◆ Set exercise
From the records below, transcribe only the lines running from the one with "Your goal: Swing" through the one with "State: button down". Keep both of those end lines.

[Material supplied start]

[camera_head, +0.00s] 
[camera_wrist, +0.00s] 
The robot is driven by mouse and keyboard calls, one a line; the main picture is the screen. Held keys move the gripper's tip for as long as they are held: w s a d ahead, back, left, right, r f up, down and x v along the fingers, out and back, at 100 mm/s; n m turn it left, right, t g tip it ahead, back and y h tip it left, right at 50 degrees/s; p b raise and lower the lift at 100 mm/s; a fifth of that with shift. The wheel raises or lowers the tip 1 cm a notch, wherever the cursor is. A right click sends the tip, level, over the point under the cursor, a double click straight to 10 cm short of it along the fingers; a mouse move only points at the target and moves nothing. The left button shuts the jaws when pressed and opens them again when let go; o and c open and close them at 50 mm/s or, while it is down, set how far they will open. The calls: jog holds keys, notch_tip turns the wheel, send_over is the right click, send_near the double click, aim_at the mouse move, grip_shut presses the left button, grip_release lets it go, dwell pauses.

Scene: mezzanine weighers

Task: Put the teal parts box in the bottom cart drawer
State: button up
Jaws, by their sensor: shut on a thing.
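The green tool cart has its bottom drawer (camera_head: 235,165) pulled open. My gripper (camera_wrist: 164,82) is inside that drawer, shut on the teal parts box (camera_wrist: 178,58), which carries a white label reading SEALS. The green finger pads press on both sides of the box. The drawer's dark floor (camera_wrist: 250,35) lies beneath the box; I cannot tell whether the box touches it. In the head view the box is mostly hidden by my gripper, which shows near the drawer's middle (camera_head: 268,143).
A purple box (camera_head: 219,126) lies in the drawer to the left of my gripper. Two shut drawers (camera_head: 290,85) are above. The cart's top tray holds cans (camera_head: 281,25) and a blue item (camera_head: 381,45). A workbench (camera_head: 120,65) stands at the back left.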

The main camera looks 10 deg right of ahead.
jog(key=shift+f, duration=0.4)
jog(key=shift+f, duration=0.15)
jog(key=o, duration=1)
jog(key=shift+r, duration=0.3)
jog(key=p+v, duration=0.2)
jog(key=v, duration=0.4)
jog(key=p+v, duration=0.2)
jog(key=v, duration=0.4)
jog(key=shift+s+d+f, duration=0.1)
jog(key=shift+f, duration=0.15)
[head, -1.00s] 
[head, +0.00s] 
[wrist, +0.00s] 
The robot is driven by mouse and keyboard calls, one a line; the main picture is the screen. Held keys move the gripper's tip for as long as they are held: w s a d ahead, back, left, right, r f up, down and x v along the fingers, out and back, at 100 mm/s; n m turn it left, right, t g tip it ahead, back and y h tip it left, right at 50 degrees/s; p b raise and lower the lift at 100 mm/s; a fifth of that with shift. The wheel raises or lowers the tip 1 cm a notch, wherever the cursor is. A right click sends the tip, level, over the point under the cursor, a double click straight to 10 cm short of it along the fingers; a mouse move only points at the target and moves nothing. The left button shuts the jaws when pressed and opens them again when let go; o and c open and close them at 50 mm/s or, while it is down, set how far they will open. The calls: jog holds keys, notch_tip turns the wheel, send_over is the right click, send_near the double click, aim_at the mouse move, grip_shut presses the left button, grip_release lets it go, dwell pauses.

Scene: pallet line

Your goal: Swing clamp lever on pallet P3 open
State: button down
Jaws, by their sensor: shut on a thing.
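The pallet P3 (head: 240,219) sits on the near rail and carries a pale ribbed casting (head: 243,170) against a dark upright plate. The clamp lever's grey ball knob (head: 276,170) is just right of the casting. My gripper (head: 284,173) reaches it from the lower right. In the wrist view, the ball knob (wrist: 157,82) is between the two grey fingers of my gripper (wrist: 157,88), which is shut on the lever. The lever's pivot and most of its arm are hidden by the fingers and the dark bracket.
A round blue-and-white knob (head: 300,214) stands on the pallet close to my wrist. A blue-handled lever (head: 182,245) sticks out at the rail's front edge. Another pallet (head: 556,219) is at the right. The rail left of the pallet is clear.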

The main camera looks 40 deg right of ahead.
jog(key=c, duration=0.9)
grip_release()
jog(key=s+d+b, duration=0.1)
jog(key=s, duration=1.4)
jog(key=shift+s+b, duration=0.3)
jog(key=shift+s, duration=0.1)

[Material supplied end]

◆ Response below
Your goal: Swing clamp lever on pallet P3 open
State: button down

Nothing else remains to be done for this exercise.